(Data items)
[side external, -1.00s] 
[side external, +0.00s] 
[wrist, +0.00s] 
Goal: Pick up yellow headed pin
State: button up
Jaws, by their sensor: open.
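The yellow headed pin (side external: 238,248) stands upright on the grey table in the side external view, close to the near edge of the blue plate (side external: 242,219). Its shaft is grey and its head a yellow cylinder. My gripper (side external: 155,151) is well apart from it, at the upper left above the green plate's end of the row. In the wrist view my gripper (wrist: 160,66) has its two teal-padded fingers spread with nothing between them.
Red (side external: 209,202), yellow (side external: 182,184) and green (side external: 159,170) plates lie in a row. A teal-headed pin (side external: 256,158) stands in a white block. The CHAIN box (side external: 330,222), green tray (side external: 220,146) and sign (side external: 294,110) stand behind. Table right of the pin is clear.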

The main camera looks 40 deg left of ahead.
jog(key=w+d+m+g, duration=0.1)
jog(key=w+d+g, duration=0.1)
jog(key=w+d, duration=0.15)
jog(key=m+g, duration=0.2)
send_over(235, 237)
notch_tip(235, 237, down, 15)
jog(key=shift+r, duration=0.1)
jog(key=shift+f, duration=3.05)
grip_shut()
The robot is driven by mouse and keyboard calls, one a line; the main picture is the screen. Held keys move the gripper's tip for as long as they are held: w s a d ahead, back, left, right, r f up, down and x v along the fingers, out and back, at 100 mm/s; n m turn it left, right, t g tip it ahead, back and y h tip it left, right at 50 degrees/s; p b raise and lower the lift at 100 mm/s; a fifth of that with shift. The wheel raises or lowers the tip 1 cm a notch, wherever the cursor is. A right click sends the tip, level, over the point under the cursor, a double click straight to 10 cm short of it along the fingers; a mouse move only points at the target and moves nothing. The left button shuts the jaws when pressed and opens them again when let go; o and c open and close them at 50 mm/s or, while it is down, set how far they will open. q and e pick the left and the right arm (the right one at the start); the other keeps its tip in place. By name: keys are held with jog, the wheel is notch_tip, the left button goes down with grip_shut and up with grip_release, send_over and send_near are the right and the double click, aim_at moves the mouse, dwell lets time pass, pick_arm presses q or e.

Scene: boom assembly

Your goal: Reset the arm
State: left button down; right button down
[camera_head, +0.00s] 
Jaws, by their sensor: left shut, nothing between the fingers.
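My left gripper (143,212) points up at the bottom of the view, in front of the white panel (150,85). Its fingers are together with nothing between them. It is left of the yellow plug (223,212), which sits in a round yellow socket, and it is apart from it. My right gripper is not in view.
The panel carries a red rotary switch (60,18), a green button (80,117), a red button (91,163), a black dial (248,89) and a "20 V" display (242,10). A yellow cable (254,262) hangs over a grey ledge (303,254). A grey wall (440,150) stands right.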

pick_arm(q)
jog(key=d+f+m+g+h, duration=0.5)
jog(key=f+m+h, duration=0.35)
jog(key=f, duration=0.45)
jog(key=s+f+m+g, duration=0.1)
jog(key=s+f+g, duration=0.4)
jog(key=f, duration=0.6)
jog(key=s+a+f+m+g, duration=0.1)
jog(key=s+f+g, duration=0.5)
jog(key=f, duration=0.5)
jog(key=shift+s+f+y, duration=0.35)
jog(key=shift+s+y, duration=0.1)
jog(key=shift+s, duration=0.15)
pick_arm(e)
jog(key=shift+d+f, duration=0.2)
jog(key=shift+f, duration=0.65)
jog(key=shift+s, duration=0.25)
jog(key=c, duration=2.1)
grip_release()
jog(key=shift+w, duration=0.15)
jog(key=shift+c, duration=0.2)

▸ **Objective**
Look through the data above. Each line containing the word "State" needs to be copied.

▸ **Answer to this task**
State: button up
State: left button down; right button down

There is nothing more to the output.